Der zum zweitenmal gebrannte Gyps wird dann gepulvert; ehe man ihn aber unter den
Mühlstein bringt, müssen bei dem sehr weißen Gyps von den gebrannten Stüken die
gefärbten Theile abgesondert werden, welche der Weiße des Gypses Eintrag thun
könnten. Diese Reinigung der Gypsstüke geschieht mittelst eines, mit einem Ende an
einem Tische befestigten Messers, dessen Klinge nach jeder Richtung bewegt werden
kann. Auf diese Weise wird der Gyps von fremdartigen Substanzen befreit, wie dieß
auch mit dem Gypse zweiter und dritter Qualität geschieht (die sich von der ersten
Qualität nur durch ihre Färbung unterscheiden). Nach dieser Vorbereitung wird der
Gyps zwischen Mühlsteinen gerieben, dann, um ihn gehörig fein zu erhalten, gesiebt.

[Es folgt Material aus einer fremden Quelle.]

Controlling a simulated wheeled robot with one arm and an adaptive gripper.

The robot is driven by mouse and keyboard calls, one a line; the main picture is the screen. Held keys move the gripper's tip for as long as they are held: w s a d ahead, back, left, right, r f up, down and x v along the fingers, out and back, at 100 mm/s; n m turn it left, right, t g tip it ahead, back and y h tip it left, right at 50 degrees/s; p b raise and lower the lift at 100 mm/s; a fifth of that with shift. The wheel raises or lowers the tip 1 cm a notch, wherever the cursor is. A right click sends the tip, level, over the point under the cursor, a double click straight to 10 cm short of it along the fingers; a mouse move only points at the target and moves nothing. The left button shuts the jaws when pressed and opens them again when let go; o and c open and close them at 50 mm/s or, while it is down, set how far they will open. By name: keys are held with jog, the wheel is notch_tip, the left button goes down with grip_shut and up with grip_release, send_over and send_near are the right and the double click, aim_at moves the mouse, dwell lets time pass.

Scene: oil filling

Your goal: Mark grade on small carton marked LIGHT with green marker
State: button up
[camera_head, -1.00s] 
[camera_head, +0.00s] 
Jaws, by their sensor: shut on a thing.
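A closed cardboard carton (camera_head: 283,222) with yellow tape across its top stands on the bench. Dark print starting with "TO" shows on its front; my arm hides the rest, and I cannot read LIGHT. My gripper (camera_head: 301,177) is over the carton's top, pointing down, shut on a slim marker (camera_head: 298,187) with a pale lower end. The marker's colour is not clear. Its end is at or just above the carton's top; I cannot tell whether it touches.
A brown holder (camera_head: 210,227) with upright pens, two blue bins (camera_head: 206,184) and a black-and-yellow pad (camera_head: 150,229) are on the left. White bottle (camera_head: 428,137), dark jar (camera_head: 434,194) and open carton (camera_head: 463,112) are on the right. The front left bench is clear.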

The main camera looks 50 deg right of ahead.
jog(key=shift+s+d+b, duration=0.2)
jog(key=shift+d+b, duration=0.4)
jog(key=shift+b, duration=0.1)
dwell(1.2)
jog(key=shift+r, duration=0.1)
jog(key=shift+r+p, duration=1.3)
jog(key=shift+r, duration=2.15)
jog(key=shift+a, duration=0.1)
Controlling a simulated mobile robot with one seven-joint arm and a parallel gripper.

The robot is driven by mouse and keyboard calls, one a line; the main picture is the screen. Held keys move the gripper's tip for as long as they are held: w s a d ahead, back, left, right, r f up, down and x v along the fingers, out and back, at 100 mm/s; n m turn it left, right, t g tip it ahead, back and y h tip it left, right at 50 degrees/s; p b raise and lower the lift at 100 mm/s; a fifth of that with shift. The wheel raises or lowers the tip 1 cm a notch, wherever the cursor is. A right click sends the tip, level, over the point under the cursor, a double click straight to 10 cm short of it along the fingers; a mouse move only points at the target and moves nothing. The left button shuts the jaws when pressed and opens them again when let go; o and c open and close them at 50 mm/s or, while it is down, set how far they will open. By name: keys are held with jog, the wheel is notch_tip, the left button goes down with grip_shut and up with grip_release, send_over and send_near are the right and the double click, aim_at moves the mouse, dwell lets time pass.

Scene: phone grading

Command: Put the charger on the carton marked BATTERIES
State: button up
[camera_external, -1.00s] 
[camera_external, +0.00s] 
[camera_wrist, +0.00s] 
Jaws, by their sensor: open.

Die Triebkraft ist eine Dampfmaschine, welche die Mühlsteine umdreht, den
gepulverten Gyps in die Beutelsiebe führt und diese in Bewegung sezt.

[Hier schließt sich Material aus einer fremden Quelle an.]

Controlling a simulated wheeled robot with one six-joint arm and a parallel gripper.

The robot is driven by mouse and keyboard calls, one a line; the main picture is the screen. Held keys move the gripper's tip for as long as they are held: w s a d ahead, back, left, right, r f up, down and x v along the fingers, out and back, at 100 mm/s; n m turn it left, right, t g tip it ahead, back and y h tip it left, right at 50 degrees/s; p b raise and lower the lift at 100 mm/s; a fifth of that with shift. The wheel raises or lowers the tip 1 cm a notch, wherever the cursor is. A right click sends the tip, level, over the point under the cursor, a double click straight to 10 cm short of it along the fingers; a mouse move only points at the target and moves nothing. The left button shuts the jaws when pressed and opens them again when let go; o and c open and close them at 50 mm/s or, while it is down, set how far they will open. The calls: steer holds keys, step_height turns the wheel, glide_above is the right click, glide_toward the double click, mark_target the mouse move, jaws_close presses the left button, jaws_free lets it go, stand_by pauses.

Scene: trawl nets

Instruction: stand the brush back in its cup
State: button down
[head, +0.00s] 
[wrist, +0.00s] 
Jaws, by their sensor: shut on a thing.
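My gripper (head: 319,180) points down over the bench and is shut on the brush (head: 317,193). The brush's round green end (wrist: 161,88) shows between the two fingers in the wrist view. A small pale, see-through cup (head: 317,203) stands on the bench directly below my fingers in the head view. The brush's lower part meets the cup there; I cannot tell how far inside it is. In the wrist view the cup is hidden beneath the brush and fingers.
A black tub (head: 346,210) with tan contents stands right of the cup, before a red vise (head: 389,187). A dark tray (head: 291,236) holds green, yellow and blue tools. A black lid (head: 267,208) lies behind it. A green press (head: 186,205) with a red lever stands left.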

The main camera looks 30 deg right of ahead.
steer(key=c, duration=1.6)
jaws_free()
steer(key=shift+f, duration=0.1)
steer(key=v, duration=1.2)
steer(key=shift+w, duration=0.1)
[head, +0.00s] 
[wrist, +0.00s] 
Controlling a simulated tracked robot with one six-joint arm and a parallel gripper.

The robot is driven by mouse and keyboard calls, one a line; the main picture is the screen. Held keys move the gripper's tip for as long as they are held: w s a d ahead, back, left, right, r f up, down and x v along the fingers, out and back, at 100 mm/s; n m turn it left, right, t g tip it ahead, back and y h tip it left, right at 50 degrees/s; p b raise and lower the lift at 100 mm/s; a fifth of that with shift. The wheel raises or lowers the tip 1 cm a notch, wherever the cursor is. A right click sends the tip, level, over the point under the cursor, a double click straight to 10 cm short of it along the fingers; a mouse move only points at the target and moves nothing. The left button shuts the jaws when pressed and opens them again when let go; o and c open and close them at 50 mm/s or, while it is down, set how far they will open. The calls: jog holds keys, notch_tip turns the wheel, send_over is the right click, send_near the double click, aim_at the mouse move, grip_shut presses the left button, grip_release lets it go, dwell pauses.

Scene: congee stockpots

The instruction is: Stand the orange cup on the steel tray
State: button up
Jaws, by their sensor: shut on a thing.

Wir gehen nun auf die Anwendung dieses Products über. Wir untersuchten solchen Gyps,
der zu Mauern verwendet worden war, welche gegen Westen und gegen Süden standen, und
fanden 1) daß sie von großer Härte und Festigkeit waren und dem Wechsel der
Witterung sehr gut widerstanden hatten; 2) daß dieser Gyps, auf ein Stük einer Mauer
während des Frostes aufgetragen, eine solche Härte erhielt, daß eine auf diesen
Ueberzug abgeschossene Flintenkugel ihn nicht beschädigte, indem das Blei sich dabei
abplattete, ohne merklichen Schaden anzurichten.

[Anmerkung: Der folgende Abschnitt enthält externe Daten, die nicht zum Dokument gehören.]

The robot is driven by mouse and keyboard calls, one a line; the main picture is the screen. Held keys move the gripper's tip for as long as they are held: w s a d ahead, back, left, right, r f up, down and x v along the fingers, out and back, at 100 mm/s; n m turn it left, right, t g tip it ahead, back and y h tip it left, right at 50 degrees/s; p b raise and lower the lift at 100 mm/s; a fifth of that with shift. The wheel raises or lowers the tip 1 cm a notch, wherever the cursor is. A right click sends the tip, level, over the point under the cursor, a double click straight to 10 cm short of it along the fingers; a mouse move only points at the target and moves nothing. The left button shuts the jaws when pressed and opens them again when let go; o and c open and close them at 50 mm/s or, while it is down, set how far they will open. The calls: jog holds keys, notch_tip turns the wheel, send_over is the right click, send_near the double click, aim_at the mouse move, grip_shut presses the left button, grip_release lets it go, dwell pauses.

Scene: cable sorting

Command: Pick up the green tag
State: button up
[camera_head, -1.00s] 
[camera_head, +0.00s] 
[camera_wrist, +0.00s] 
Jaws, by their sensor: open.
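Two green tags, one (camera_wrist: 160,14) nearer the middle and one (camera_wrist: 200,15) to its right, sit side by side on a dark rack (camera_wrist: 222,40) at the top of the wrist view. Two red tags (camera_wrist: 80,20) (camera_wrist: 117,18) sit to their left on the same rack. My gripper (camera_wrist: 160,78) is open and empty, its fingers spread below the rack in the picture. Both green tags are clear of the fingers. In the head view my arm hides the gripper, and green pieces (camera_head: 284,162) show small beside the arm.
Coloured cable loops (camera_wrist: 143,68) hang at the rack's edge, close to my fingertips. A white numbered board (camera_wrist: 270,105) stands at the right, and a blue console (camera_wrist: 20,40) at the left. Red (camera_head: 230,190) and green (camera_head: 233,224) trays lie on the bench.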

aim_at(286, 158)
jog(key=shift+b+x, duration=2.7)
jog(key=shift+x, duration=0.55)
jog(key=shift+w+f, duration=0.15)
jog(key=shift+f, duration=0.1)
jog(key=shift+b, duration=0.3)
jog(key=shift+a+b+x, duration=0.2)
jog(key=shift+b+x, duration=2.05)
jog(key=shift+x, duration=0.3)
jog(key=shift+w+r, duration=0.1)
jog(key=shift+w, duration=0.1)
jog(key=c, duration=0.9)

Wir begaben uns dann in das in der rue
d'Angoulême-Saint-Honoré, No. 11, von Hrn.
Savoye bewohnte Haus und
sahen daselbst 1) aus gealauntem Gyps bereiteten Stuk von größter Schönheit und
Härte, 2) kleine Statuen, Büsten, Medaillen u. dgl. von solchem Gyps; diese Gegenstände
haben ein ganz eigenthümliches, dem Marmor sehr ähnliches Ansehen; in Betreff ihrer
Härte verdienen sie den Vorzug vor jenen aus feinem Gyps, wie er von den Gypsern
angewandt wird; 3) ein ganz in Stuk decorirtes Zimmer, dessen Füllungen den weißen
Marmor, die Einfassungen den gelben Marmor und die Simswerk-Zierrathen den
schwarzen Marmor nachahmen; 4) eine Composition von gealauntem Gyps und Sand, von
sehr großer Härte, obwohl jener 50 Proc. darin beträgt.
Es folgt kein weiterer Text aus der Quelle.